Fig. 4. Optical intensity transposition.

a, b The principle of optical intensity transposition. a Light emitted from a coherent light source at the target plane traverses the optical channels to the input plane. By measuring the light intensity of the transmitted light as a function of space, we can obtain a spatial map of the optical channels. b By sending light back through the bright channels and linearly combining the transmitted light, we can obtain a focus pattern at the source location. c, d Experimental setup. Similar to optical phase conjugation, the retroreflecting process can be separated into two steps. c Recording. A point source transmitted light through the scattering medium and a photodiode measures a one-dimensional speckle pattern during one galvo mirror sweep. d Playback.
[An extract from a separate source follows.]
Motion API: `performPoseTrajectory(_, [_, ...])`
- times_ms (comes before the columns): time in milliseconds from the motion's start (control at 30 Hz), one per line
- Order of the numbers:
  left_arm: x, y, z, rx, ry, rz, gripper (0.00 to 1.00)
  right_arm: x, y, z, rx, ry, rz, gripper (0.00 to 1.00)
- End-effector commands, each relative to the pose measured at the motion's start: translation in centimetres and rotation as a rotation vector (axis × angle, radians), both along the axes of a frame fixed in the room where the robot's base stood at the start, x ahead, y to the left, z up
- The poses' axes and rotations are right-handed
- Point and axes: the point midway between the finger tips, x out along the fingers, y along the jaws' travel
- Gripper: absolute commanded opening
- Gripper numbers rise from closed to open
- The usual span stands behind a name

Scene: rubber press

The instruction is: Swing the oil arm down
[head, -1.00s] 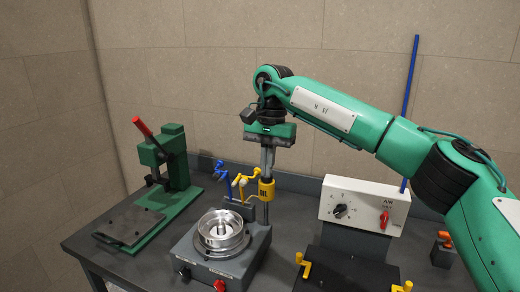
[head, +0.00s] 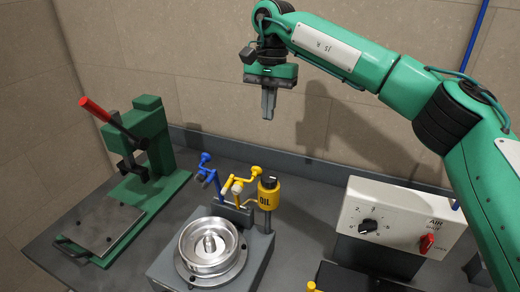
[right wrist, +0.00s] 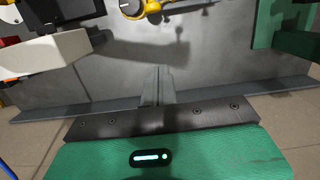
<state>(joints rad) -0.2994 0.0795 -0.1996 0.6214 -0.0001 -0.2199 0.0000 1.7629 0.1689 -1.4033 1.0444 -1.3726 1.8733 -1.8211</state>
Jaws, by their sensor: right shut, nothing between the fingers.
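The yellow oil arm (head: 242,183) is joined to the yellow oil bottle (head: 269,192) behind the grey base unit. It angles up and ends in a pale tip near the round metal bowl (head: 208,245). A blue arm (head: 208,172) stands left of it. My right gripper (head: 268,112) is shut and empty, pointing down above and behind the oil bottle, apart from it. In the right wrist view my shut fingers (right wrist: 158,85) show, with a yellow part at the top edge, apart from them. My left gripper is not in view.
A green press (head: 148,140) with a red-handled lever stands at the left. A white control box (head: 395,222) with a dial and red switch stands at the right. The grey bench top (head: 310,215) is bare between the oil bottle and the box.

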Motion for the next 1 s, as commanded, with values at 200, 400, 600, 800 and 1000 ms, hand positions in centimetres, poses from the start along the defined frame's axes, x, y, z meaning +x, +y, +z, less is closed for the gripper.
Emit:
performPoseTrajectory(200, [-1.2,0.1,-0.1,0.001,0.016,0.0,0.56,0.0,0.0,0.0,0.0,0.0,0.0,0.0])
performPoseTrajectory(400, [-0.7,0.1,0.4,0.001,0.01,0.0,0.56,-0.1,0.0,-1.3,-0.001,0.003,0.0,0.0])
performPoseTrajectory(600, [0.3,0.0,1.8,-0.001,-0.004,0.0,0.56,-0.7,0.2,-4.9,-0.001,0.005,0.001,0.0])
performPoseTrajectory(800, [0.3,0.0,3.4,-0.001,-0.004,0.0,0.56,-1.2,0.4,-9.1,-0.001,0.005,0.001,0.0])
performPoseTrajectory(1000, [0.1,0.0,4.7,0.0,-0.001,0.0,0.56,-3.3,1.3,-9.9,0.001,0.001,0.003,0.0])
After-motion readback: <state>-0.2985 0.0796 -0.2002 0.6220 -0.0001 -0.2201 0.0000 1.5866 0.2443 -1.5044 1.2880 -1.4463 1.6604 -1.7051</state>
The measured signal is time-reversed and then modulates the laser on the input side as the galvo mirror scans backward. An optical spot is created at the position of the initial point source. e, f Matrix representation of optical intensity transposition. During recording e, a guidestar selects a column of the intensity transmission matrix as a time-varying intensity output, which is then binarized. During playback (f), the binarized signal is used to select the corresponding rows of the intensity matrix, whose sum leads to a bright optical spot at the guidestar position. g, h Experimental results. An optical spot pattern was imaged on a camera with optical intensity transposition (g), while no bright spot was observed in the control experiment where we disabled the synchronization between the playback sequence and the galvo mirror (h). Scale bar: 20 μm.